El presidente chileno actual, Sebastián Piñera, es un magnate que ha construido un imperio el cual ha llegado a abarcar, entre otras muchas cosas, negocios bancarios y el canal Chilevisión. Un Berlusconi chileno —podríamos pensar—, lo que no anima a que uno sea optimista sabiendo dónde fue a parar la imparcialidad en Italia en el tratamiento de las noticias por la televisión de los años 2000. El dirigente chileno acaba de mover ficha sacando a ocho de los ministros que conforman su gabinete entre quienes figuraban Andrés Chadwick, encargado de Interior. Chadwick lleva gran parte de responsabilidad en la gestión de las protestas y saqueos sucedidos en varias ciudades chilenas durante la última semana. Durante la dictadura, ocupó cargos relevantes y se le asocia con un alto criminal nazi condenado por pederastia, Paul Schäfer, quien había escogido Chile como refugio para su jubilación del Tercer Reich. Se le ha visto en los últimos días llevar el asunto de las protestas de manera muy cínica. Tal vez podamos achacarlo nuevamente al estado de desconexión constante entre las élites y las clases media y baja en Chile. El presidente Piñera ha pedido perdón y se ha dado por concluido el toque de queda.

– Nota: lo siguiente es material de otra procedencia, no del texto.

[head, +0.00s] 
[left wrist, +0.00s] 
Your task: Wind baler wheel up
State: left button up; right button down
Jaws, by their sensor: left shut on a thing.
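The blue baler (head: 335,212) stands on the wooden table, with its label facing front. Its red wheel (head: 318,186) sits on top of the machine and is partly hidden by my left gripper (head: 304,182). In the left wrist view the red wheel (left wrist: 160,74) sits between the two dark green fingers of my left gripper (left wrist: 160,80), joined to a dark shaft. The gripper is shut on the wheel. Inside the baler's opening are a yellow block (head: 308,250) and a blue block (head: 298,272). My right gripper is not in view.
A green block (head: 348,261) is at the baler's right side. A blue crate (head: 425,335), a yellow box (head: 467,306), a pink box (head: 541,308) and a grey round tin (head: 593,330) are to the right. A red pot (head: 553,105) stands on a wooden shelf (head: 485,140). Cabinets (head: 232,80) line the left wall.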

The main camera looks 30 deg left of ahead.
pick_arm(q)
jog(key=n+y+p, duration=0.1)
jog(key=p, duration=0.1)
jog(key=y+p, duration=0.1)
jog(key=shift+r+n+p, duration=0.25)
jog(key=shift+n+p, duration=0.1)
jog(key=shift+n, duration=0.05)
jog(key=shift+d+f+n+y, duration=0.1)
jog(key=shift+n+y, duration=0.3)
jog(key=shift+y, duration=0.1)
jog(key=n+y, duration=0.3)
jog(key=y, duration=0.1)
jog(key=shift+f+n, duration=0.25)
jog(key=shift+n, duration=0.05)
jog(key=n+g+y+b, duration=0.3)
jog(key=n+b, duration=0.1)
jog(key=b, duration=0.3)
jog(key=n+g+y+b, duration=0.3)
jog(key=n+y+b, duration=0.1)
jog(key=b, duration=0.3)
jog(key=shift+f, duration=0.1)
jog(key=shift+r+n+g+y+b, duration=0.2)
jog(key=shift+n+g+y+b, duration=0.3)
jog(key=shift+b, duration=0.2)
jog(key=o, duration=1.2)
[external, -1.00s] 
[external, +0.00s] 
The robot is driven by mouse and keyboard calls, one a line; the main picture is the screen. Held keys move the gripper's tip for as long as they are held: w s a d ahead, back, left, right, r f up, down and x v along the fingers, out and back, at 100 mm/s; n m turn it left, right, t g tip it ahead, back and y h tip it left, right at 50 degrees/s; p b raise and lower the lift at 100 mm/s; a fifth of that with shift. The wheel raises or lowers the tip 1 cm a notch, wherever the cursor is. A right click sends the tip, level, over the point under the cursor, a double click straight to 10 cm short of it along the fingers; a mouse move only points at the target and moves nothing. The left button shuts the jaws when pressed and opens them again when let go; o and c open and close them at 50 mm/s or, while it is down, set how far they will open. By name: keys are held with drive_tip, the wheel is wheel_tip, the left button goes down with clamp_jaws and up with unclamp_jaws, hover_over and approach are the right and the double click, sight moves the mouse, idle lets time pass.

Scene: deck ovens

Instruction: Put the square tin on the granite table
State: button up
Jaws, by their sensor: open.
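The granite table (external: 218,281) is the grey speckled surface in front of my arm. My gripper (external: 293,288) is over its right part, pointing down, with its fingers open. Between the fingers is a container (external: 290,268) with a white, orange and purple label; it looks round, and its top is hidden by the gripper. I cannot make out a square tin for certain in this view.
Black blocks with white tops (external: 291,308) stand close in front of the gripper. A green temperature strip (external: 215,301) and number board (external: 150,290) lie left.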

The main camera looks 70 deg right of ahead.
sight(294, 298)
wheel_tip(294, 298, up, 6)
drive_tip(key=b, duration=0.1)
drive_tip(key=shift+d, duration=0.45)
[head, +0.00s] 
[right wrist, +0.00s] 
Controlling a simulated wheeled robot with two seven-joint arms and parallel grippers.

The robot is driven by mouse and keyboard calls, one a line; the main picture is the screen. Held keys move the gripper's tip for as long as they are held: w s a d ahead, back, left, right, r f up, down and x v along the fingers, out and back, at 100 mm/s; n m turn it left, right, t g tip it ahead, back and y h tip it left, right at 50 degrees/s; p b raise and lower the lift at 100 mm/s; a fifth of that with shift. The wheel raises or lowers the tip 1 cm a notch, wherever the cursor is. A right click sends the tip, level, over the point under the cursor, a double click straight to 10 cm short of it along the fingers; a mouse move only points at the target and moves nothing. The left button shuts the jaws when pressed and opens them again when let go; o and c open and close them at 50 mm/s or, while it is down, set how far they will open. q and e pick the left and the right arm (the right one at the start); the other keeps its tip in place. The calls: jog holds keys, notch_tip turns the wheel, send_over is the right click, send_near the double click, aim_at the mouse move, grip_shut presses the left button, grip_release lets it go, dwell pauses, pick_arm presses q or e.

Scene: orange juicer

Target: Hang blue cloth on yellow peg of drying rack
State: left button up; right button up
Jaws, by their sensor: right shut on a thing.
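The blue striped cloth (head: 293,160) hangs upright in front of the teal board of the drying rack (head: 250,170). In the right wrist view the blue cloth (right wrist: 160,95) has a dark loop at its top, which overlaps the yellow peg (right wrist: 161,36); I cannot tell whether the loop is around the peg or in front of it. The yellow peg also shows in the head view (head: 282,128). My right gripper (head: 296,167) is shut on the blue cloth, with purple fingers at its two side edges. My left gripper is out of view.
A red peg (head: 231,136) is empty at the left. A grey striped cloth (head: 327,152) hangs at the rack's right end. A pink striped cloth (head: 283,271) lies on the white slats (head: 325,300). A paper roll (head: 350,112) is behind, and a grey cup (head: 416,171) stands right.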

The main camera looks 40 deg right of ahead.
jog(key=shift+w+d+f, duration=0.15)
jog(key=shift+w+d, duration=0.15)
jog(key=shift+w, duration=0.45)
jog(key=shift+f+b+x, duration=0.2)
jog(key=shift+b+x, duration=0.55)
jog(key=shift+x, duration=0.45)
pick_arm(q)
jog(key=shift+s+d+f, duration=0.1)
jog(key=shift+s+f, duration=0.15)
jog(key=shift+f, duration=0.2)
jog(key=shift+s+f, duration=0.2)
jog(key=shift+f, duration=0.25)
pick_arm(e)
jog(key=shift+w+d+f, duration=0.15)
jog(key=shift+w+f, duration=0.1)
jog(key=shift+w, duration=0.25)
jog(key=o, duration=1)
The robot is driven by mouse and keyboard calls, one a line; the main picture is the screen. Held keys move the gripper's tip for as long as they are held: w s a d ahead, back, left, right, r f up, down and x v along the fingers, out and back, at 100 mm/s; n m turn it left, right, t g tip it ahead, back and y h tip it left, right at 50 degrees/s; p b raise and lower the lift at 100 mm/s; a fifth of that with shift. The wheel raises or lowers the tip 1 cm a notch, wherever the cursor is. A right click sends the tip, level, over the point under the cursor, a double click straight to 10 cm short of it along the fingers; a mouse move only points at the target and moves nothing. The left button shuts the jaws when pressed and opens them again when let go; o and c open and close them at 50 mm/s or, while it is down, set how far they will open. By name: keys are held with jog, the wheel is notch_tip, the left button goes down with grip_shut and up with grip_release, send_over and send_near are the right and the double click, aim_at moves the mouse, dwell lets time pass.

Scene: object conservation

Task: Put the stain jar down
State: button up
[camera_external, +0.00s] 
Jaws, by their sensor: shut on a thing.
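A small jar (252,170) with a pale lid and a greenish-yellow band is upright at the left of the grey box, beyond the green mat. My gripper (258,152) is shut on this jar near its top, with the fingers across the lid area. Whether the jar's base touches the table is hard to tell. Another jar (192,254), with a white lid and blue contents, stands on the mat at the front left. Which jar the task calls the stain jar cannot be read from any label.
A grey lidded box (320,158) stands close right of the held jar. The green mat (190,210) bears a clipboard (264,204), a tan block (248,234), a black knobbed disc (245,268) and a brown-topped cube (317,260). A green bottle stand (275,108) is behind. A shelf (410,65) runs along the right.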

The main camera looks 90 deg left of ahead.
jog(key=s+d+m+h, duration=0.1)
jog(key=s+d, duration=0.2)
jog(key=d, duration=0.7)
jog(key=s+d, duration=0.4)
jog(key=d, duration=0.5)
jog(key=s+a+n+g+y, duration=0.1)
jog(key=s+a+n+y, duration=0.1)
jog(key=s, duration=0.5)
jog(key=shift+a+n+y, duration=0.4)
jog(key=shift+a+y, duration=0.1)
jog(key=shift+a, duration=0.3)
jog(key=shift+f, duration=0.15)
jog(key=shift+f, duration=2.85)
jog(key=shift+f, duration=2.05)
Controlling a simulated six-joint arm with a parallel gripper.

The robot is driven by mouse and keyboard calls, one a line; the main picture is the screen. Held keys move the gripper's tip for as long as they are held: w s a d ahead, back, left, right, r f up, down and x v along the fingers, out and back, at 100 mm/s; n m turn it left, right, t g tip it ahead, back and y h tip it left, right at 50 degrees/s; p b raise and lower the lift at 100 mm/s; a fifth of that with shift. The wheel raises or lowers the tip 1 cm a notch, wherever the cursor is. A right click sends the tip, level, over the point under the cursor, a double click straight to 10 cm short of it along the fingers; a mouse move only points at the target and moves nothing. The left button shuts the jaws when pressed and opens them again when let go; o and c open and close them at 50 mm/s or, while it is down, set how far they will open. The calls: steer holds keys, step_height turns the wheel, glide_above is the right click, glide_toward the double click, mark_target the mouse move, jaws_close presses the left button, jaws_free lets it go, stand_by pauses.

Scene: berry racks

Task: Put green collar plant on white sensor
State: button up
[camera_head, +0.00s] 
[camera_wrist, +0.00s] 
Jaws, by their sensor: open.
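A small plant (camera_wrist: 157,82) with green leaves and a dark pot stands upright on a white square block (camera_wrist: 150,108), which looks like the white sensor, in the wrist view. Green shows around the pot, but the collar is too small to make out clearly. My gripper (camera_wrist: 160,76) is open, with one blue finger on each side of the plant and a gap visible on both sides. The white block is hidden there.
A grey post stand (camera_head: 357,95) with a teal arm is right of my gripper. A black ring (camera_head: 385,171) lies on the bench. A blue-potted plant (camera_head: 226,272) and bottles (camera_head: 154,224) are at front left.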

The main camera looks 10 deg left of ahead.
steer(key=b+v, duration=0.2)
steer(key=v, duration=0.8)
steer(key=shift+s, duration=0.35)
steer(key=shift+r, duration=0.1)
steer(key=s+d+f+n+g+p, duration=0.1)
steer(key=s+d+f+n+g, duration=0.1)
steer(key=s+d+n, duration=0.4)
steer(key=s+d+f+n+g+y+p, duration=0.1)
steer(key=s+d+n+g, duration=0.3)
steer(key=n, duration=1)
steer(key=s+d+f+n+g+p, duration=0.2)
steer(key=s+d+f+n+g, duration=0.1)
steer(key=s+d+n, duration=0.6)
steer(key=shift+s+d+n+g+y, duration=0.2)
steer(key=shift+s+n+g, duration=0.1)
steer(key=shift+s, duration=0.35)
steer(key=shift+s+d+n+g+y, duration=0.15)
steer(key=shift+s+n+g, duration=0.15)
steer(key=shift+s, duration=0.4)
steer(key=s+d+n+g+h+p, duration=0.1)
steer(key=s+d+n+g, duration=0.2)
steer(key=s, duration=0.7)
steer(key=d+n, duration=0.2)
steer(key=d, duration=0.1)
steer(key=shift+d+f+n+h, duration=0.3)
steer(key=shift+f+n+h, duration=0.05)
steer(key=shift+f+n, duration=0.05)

Todas esas medidas, que no son sino una diversión, no parecen haber acallado el grito de las calles.
Mientras tanto, del otro lado del charco, no veo yo ninguna gran democracia poderosa y con influencia en la ONU condenar de forma tajante las acciones del Gobierno chileno ni plantearse algún tipo de intervención. A lo mejor, dicho Gobierno es un socio demasiado generoso para con nosotros o, simplemente, no podemos saquear sus reservas de minerales o petróleo. En otras palabras, no es ni Kuwait ni Costa de Marfil. Tampoco es que mucha gente de a pie aquí se sienta concernida, tal vez, por la correlación entre la distancia y la empatía. De hecho, esto último indigna a Isabel, y me dio la sensación de que se encontraba en un estado constante de alucinación debido a la indiferencia de la gente que constituye su entorno murciano, pues Chile es su país natal y su familia se encuentra allí. “¿Qué puedo hacer yo?”, le pregunté. Me contestó que sería útil conseguir que se diesen a conocer los acontecimientos para que lo que transcurre en Chile no caiga en oídos sordos. Difundamos pues.
Aquí España. Hola, Chile, les copiamos. ¡Hasta que valga la pena vivir! Corto.